The Contemplative Knitting weekend at Sky Lake on January 26-27, 2008 proved that this was all true. Eighteen of us gathered (all women, although one father brought his daughter): some were experienced knitters but had not meditated; some were experienced meditators but novice knitters. Opening our day on Saturday with meditation and shamatha yoga, we moved into workshop mode as Karin, our knitting instructor and guide, asked us to bring out our balls of unwanted yarn. We went around the table and each participant told the story of the yarn – stories of unfinished and unwanted garments, memories of mothers and friends who had died, happy and sad stories that were coupled with colorful balls and skeins. We then chose yarn to work with; each person taking someone else’s unwanted balls and grouping them into small treasurehouses on the table.
After lunch, we all cast on 50 stitches (Karin explaining that this was an atypical number of stitches) and knit, using whatever yarn and stitches that we wanted. This seemingly permissive instruction allowed us to take pure joy in the yarn, its color and texture, and the slow but steady “progress” of a piece of knitting forming beneath our hands. In the process we shared knitting tips (how to make a lacy design with a “yarnover”), compared stitches and technique, talked about our shared experiences of knitting and of life. A surprising moment came when we were asked to pass our knitting to the person sitting to the left of us. The precious pieces we had labored over were in new hands, and we experienced the joy and anxiety of letting go, as well as the freshness of working with a piece not of our own making. We closed the afternoon with meditation practice, another punctuation to a sensory-filled day.
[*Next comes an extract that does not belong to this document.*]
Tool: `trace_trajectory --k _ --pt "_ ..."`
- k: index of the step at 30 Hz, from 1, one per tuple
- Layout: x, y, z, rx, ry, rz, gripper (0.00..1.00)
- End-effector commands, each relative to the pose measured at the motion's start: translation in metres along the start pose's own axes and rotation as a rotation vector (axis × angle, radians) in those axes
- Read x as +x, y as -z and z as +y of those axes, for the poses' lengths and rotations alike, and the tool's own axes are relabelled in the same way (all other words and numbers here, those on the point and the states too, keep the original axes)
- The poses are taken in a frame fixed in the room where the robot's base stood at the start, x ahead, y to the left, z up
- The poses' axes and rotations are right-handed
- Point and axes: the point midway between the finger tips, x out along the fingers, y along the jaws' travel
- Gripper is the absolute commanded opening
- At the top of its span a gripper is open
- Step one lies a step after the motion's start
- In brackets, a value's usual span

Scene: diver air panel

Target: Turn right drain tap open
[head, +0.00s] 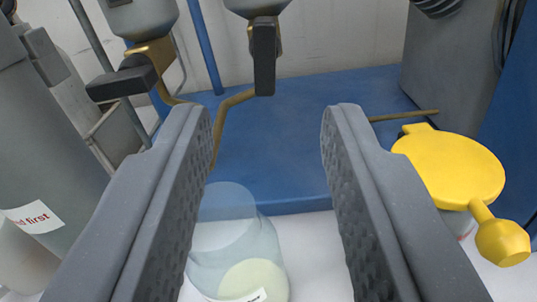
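The right drain tap (264,58) has a black lever that hangs straight down. It sits under a grey bowl (256,5) at the top of the view, and a bent brass tube (228,105) runs down beside it. The left drain tap (122,78) has a black lever lying roughly sideways on a brass body, under another grey bowl (140,15). My gripper (270,114) is open and empty, with its two grey fingers wide apart. The right tap's lever shows beyond the fingertips, between them and left of centre, apart from both.
A blue panel (310,130) lies behind. A clear container (237,245) stands below, between the fingers. A yellow lidded item (450,170) is at the right, a grey cylinder (45,150) at the left. A grey box (450,65) stands at upper right.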

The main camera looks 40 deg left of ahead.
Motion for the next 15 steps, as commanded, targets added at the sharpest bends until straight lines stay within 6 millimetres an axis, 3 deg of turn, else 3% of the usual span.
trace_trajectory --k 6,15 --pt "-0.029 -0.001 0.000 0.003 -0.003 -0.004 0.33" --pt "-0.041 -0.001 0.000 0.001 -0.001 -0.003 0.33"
On Sunday we continued with knitting, it was now difficult to find ownership in any one piece. I saw my unwanted yarn cheerfully ornamenting other pieces. I saw pieces that I had worked on, my stitches were inserted between others’ work. Some of the pieces were large and intricate, others smaller, some elegant with silky yarns. As we made our pieces, we talked about how we had experienced and worked with the disappointment and dissatisfaction that had arisen as the result of our knitting. Stories from the past, as well as reflections of our workshop experiences were recounted. For some knitters, the pieces made at the workshop, stitch by stitch, were not as beautiful as had been hoped. Others spoke of unfinished and unworn sweaters (painstakingly made), and of being quarantined from the local knitting circle because of moth infestations. We remembered our mothers and those who taught us to knit, as well as relatives and friends who had given us yarn. We ended our workshop with lunch, and a shared aspiration to meet again next year (or at least at the October Rhinebeck Sheep and Wool Festival!).
There was something very satisfying about the workshop – the slow steadiness of the knitting, the occasional meditation and yoga, the sharing of design ideas, colors, technique. The hopes, fears, mourning, surprises, were all incorporated: the knitting providing a constant and tactile attentiveness, our hearts and minds free to unravel and intermingle, shared as a common piece of art.